_YOUR TASK_:
Write out exactly the lines of the entries below from the one holding "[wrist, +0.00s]" to the one holding "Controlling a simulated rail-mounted", inclusive, and leave out all other lines.

_MATERIAL TO PROCESS_:
START

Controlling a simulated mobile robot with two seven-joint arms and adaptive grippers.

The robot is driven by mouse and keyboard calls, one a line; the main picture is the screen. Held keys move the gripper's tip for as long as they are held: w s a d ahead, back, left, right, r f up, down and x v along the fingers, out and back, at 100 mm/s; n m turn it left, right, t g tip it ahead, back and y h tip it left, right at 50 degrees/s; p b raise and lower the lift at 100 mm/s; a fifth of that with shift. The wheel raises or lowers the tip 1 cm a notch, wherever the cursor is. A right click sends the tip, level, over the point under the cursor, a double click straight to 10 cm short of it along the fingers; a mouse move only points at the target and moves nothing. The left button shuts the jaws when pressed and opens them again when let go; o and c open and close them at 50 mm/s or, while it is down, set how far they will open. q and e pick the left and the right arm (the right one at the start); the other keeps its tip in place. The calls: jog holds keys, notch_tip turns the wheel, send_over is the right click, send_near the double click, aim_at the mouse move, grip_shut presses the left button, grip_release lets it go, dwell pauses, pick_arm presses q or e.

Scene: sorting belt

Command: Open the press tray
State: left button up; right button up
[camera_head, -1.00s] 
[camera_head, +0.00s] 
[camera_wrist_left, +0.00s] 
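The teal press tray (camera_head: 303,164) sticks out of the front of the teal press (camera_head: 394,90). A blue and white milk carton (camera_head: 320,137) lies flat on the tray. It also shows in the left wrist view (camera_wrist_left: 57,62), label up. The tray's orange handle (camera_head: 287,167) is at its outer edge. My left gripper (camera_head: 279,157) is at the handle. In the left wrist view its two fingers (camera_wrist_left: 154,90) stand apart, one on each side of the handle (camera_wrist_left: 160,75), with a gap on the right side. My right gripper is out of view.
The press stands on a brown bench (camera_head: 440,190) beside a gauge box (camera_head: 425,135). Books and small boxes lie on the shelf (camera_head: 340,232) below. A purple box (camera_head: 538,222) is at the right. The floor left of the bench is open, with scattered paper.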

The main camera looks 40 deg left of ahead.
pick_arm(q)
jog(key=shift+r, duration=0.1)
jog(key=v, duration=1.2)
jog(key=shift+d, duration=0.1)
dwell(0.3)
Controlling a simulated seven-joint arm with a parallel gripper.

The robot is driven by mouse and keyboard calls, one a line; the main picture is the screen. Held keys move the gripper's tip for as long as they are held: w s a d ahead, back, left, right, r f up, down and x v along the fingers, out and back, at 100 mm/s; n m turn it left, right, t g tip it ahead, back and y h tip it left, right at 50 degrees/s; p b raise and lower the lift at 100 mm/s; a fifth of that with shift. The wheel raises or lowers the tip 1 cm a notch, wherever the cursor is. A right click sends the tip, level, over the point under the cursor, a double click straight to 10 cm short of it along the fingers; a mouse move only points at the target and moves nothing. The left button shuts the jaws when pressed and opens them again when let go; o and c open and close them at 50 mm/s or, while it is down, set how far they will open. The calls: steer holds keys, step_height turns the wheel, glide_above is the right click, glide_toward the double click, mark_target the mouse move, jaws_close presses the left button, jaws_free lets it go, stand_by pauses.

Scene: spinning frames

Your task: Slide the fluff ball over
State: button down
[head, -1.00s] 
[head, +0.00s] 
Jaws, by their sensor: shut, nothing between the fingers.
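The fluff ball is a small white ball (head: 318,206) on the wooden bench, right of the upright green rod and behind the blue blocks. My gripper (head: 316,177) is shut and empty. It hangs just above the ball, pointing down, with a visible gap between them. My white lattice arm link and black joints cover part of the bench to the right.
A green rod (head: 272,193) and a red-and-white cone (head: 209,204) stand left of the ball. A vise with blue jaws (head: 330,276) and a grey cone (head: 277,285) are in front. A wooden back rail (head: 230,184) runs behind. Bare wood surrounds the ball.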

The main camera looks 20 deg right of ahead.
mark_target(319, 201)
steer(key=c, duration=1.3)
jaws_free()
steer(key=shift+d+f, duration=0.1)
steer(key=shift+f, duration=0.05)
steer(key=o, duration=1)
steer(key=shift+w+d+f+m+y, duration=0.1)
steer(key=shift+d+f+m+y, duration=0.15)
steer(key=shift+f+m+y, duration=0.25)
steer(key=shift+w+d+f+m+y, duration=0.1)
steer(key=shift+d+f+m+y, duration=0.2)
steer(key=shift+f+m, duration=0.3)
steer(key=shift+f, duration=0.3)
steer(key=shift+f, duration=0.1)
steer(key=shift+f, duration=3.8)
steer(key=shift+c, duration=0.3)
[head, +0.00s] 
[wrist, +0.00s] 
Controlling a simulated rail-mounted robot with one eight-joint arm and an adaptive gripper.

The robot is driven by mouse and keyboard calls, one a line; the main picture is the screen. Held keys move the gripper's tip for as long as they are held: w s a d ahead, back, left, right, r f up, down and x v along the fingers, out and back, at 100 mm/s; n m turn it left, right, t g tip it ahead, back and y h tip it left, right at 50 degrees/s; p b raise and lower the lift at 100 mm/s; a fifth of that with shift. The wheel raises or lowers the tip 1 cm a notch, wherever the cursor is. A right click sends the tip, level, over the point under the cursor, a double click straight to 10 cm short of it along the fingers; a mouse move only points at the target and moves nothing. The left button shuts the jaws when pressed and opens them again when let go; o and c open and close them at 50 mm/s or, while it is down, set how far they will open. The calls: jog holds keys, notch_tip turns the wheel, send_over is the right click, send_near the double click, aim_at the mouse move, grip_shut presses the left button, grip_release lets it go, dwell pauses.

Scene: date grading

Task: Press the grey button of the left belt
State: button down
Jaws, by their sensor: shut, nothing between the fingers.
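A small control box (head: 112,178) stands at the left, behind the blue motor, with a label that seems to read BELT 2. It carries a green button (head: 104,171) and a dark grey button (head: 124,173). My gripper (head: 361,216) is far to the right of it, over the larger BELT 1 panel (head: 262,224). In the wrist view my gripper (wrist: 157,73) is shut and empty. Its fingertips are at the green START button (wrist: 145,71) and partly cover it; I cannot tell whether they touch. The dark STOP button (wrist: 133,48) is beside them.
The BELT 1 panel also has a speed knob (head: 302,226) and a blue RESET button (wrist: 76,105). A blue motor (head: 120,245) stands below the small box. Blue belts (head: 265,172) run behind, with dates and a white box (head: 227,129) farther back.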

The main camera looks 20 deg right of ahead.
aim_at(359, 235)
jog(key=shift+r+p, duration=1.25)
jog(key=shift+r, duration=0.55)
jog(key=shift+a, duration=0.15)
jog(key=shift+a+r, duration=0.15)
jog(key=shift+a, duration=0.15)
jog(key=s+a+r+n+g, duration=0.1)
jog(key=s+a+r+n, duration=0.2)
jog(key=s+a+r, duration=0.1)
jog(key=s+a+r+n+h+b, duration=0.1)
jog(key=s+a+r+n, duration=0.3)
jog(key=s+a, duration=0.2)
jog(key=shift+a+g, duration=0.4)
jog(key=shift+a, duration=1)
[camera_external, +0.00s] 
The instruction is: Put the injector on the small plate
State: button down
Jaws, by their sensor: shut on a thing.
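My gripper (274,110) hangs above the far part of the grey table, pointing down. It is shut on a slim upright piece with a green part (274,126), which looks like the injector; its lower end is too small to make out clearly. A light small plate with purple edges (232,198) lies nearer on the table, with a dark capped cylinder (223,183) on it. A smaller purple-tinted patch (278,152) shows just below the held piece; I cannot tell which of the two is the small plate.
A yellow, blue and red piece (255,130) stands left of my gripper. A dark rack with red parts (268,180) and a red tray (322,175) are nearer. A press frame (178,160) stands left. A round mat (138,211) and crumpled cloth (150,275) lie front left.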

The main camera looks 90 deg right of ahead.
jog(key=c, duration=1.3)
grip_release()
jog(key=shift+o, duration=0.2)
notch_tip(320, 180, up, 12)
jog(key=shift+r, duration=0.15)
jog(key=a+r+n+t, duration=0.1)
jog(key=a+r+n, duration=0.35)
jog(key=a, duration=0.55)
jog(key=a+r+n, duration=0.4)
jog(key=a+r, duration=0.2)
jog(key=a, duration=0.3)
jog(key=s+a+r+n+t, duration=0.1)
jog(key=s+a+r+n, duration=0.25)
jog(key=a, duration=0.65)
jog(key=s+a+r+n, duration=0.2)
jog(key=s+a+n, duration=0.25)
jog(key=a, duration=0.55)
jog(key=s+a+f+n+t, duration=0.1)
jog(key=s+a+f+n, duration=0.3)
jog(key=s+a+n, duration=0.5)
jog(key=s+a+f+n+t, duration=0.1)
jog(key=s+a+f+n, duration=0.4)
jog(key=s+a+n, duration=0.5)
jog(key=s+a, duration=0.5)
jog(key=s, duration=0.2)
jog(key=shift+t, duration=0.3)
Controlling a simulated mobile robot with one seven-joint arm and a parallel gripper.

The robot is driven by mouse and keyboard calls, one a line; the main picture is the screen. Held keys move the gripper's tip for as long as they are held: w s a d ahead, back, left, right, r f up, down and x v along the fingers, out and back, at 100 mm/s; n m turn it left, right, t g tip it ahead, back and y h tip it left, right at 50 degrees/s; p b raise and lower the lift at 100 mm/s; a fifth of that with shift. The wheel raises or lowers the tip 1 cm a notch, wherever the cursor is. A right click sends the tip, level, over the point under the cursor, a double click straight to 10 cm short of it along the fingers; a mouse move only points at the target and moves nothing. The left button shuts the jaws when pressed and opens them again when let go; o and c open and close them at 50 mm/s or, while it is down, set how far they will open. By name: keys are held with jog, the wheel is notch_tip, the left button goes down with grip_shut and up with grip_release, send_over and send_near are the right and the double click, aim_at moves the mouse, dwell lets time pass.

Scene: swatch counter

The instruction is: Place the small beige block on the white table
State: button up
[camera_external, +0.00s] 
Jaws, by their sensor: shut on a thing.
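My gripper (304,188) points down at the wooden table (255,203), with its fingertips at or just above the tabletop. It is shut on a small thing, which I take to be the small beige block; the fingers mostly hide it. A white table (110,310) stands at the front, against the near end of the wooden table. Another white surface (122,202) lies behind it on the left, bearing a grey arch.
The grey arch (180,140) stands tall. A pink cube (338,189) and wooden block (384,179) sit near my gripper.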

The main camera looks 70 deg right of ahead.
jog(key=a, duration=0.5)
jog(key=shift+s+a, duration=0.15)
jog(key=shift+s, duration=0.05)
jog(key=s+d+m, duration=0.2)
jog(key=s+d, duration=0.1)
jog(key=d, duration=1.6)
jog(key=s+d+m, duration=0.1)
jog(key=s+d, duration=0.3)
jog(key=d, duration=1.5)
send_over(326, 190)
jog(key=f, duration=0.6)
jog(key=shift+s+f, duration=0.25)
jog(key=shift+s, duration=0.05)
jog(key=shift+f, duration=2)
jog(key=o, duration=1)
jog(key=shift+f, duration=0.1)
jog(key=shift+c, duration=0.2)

END

_SOLUTION TO THE EXERCISE_:
[wrist, +0.00s] 
Controlling a simulated rail-mounted robot with one eight-joint arm and an adaptive gripper.

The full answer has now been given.